### Problem
Set the listing down again exactly, please, apart from its pictures.

### Data shown
——
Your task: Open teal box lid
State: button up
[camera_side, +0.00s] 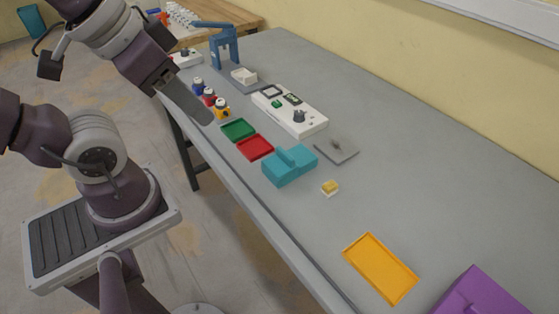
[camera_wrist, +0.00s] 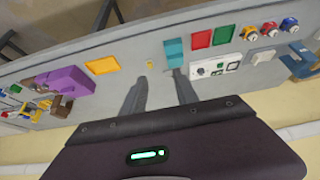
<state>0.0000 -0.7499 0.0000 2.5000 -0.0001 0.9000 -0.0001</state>
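The teal box (camera_side: 290,169) stands on the grey table near its front edge, with a raised teal ridge on top. Its lid looks closed. The teal box also shows in the wrist view (camera_wrist: 173,52), just beyond the fingertips. My gripper (camera_side: 205,118) is above the table's front edge, up and left of the box in the side view, and apart from it. In the wrist view my gripper (camera_wrist: 160,76) has its two fingers spread with nothing between them.
Beside the box lie red (camera_side: 255,147) and green (camera_side: 238,130) trays, a small yellow-topped block (camera_side: 330,187) and a grey plate (camera_side: 336,150). A white control panel (camera_side: 290,110) is behind. An orange tray (camera_side: 380,268) and purple box (camera_side: 482,294) are nearer the camera.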

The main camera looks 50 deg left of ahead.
——
### Output for this exercise
Your task: Open teal box lid
State: button up
[camera_side, +0.00s] 
[camera_wrist, +0.00s] 
<state>0.0000 -0.7499 0.0000 2.5000 -0.0001 0.9000 -0.0001</state>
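The teal box (camera_side: 290,169) stands on the grey table near its front edge, with a raised teal ridge on top. Its lid looks closed. The teal box also shows in the wrist view (camera_wrist: 173,52), just beyond the fingertips. My gripper (camera_side: 205,118) is above the table's front edge, up and left of the box in the side view, and apart from it. In the wrist view my gripper (camera_wrist: 160,76) has its two fingers spread with nothing between them.
Beside the box lie red (camera_side: 255,147) and green (camera_side: 238,130) trays, a small yellow-topped block (camera_side: 330,187) and a grey plate (camera_side: 336,150). A white control panel (camera_side: 290,110) is behind. An orange tray (camera_side: 380,268) and purple box (camera_side: 482,294) are nearer the camera.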

The main camera looks 50 deg left of ahead.

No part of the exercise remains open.